__Provided data__

▽

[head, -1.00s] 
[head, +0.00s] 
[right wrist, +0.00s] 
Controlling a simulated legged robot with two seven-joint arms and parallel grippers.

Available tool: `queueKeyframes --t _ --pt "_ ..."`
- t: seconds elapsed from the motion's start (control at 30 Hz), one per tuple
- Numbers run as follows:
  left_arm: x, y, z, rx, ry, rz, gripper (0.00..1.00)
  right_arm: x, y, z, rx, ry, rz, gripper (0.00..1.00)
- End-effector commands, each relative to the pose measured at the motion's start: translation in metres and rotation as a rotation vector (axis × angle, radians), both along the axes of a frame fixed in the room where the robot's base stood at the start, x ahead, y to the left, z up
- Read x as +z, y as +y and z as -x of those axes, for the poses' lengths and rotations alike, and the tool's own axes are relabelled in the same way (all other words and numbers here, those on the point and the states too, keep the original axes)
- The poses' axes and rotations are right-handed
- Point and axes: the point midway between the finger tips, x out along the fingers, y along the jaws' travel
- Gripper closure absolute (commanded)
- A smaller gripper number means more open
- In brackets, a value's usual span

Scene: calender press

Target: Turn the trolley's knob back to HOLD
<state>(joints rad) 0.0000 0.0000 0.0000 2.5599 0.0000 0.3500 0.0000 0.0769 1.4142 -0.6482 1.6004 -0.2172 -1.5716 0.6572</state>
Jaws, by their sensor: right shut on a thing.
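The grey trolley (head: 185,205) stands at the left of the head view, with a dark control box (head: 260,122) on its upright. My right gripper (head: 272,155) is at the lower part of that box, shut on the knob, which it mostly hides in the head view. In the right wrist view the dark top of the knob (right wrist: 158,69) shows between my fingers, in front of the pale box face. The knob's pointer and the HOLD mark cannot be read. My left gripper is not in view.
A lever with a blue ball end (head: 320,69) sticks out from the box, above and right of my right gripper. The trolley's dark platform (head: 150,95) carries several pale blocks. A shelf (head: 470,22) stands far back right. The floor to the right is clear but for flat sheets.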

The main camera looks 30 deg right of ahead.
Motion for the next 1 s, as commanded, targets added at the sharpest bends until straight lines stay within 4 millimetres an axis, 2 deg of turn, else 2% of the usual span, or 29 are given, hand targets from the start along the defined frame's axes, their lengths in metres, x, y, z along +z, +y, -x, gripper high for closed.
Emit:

△

__Task requirements__
Reproduce the data in full, exactly as presented.

__Task response__
[head, -1.00s] 
[head, +0.00s] 
[right wrist, +0.00s] 
Controlling a simulated legged robot with two seven-joint arms and parallel grippers.

Available tool: `queueKeyframes --t _ --pt "_ ..."`
- t: seconds elapsed from the motion's start (control at 30 Hz), one per tuple
- Numbers run as follows:
  left_arm: x, y, z, rx, ry, rz, gripper (0.00..1.00)
  right_arm: x, y, z, rx, ry, rz, gripper (0.00..1.00)
- End-effector commands, each relative to the pose measured at the motion's start: translation in metres and rotation as a rotation vector (axis × angle, radians), both along the axes of a frame fixed in the room where the robot's base stood at the start, x ahead, y to the left, z up
- Read x as +z, y as +y and z as -x of those axes, for the poses' lengths and rotations alike, and the tool's own axes are relabelled in the same way (all other words and numbers here, those on the point and the states too, keep the original axes)
- The poses' axes and rotations are right-handed
- Point and axes: the point midway between the finger tips, x out along the fingers, y along the jaws' travel
- Gripper closure absolute (commanded)
- A smaller gripper number means more open
- In brackets, a value's usual span

Scene: calender press

Target: Turn the trolley's knob back to HOLD
<state>(joints rad) 0.0000 0.0000 0.0000 2.5599 0.0000 0.3500 0.0000 0.0769 1.4142 -0.6482 1.6004 -0.2172 -1.5716 0.6572</state>
Jaws, by their sensor: right shut on a thing.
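The grey trolley (head: 185,205) stands at the left of the head view, with a dark control box (head: 260,122) on its upright. My right gripper (head: 272,155) is at the lower part of that box, shut on the knob, which it mostly hides in the head view. In the right wrist view the dark top of the knob (right wrist: 158,69) shows between my fingers, in front of the pale box face. The knob's pointer and the HOLD mark cannot be read. My left gripper is not in view.
A lever with a blue ball end (head: 320,69) sticks out from the box, above and right of my right gripper. The trolley's dark platform (head: 150,95) carries several pale blocks. A shelf (head: 470,22) stands far back right. The floor to the right is clear but for flat sheets.

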The main camera looks 30 deg right of ahead.
Motion for the next 1 s, as commanded, targets added at the sharpest bends until straight lines stay within 4 millimetres an axis, 2 deg of turn, else 2% of the usual span, or 29 are given, hand targets from the start along the defined frame's axes, their lengths in metres, x, y, z along +z, +y, -x, gripper high for closed.
Emit:

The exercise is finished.